La distinction entre risque et incertitude est l’arbre qui cache la forêt. L’arbre d’une reconnaissance pour une distinction, certes essentielle, mais rabâchée entre risque et incertitude. Surtout une forêt d’oubli de ce que 16Knight nous apprend, esquisse, prophétise, lorsqu’il analyse l’économie et la société en contexte incertain. Loin de l’image que l’histoire des traités et batailles voudrait donner de lui – un des fondateurs de l’école de Chicago – Knight adopte un regard prospectif sur ce que l’entreprise, le management, le marketing notamment doivent prendre dans le courant du siècle. Il annonce le développement des théories comportementales de la décision et de l’organisation, il interroge la notion de responsabilité du dirigeant. En inscrivant la pensée économique dans une histoire (une approche remise au goût du jour notamment par les travaux actuels de Thomas Piketty), il montre comment l’idéal qui prévalait au xixe siècle est mis à mal par l’avènement de la grande entreprise, lequel induit une incertitude qui devient, qu’on le veuille ou pas, la seule pensée possible du moment. Ce faisant, loin de fermer sa pensée à un constat par trop pessimiste, il ouvre la voie d’une pensée et d’une science humaine nouvelles.

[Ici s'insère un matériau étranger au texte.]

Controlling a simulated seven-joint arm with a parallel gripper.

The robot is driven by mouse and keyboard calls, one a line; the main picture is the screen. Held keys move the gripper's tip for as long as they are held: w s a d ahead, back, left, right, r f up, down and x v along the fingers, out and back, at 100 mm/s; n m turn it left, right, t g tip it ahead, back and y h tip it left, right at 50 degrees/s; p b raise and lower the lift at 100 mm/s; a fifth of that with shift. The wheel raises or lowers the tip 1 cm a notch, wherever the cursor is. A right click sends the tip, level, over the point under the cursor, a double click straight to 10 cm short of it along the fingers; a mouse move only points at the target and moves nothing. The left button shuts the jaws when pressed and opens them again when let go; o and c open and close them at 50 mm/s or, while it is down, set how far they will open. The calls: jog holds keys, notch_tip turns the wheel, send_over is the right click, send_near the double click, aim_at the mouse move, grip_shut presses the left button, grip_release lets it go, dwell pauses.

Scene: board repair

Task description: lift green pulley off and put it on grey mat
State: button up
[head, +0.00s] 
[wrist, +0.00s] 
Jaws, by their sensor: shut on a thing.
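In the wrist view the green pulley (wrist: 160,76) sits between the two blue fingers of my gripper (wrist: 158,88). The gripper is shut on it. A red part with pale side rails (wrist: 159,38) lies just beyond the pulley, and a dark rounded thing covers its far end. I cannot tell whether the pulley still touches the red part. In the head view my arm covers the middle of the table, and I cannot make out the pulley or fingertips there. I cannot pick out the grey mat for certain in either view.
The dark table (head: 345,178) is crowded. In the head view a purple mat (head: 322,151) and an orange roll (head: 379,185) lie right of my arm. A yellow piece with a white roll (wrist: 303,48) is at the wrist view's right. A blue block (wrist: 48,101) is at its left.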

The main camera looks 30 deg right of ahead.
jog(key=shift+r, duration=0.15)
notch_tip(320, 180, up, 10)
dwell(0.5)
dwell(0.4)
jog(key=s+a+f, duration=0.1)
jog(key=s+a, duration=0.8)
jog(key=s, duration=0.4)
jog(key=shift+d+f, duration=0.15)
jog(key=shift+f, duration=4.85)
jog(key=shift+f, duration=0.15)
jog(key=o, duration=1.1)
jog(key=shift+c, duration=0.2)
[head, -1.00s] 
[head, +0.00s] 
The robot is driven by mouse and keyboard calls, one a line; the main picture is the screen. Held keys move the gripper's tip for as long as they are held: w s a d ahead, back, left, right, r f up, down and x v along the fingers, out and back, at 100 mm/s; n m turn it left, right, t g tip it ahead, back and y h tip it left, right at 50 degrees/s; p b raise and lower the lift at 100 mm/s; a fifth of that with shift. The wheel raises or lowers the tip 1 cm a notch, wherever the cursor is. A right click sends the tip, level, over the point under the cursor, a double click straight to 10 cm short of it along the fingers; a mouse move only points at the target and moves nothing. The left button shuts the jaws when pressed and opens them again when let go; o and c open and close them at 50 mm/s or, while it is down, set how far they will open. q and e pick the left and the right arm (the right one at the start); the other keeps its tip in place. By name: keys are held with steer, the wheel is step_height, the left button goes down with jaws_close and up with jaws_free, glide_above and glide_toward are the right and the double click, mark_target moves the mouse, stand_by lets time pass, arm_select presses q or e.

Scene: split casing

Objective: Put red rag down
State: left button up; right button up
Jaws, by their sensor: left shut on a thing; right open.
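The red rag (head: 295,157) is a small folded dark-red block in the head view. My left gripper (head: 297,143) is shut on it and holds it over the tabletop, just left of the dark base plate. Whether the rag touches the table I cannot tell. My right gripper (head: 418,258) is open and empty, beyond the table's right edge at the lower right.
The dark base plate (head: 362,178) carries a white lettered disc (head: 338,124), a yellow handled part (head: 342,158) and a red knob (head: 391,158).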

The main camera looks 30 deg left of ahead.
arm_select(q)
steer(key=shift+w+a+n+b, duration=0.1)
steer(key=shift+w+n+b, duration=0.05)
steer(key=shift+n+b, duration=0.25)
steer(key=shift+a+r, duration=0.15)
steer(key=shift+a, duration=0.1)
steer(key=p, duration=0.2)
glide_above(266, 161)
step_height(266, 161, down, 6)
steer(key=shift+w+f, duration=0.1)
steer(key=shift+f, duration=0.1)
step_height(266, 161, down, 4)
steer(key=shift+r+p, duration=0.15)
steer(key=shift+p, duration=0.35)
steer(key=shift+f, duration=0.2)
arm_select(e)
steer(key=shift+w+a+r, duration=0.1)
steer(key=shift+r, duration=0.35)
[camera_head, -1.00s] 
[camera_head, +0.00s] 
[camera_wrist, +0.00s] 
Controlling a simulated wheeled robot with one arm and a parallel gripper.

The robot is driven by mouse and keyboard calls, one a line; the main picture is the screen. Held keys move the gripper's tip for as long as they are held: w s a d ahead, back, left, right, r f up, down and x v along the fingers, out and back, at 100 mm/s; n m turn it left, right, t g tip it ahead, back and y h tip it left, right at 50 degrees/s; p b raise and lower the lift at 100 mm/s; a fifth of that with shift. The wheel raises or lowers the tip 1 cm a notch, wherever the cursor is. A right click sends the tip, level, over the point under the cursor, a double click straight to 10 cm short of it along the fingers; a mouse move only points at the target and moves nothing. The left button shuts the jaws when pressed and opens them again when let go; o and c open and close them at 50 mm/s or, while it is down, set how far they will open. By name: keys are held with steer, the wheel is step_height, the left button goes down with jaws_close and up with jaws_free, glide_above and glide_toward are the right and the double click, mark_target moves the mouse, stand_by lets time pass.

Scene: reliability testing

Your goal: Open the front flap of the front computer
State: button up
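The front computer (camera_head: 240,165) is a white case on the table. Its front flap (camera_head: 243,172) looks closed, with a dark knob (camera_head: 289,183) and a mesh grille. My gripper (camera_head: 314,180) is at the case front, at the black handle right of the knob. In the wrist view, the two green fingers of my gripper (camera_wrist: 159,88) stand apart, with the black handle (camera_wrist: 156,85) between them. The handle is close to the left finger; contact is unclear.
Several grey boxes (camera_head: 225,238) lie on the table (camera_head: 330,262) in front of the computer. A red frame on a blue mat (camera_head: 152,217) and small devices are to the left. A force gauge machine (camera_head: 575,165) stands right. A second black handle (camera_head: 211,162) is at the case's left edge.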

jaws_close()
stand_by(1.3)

Romain Laufer et Jérôme Méric s’attachent à cet hommage, à rendre compte des propos de Risk, Uncertainty and Profit sous un angle qui n’a pas toujours été abordé, et surtout à résoudre l’énigme knightienne que pose une postérité justement fondée sur des raisons partielle et partiales, quand elles ne sont pas mauvaises. Le dossier thématique s’inscrit dans la même logique. Emmanuelle Dubocage perçoit dans Risk, Uncertainty and Profit les prémisses du capital risque. Jean-Luc Gaffard montre comment l’incertitude knightienne constitue une, sinon la raison pour laquelle l’entreprise, la figure managériale et le contrôle sont nécessaires. Stéphane Mottet rappelle que Knight esquisse une théorie comportementale de l’économie, très loin des schèmes scientifiques auxquels on l’a traditionnellement rattaché.
Knight, dans la troisième partie de son ouvrage, insiste sur le caractère partiel des connaissances et remet en cause, en grande partie, la généralisation de ce qu’il qualifie d’inférences. Le mimétisme y est vu comme une réponse à l’inconnue, réponse quelque peu dérisoire comme le laisse entendre Risk-Uncertainty and Profit. À ce titre, le varia de ce numéro, sous la plume de Sigismond Hervey Mvele, interroge la transposition de la Responsabilité Sociale des Entreprises (RSE) au contexte africain des Très Petites Entreprises (TPE), dont la mise en œuvre se révèle très éloignée des schèmes et des inférences dominantes.
17Au terme de ce numéro, deux recensions sont proposées. Dans la première, Roland Pérez rend compte de Société, Économies et Civilisation – Vers une seconde modernité écologique et solidaire ? proposé par Bernard Billaudot. Dans la seconde, Elisabeth Walliser nous livre son regard sur le monumental ouvrage qu’Alain Burlaud et Franck Bournois ont dirigé sur L’enseignement de la gestion en France : identité, défis et enjeux.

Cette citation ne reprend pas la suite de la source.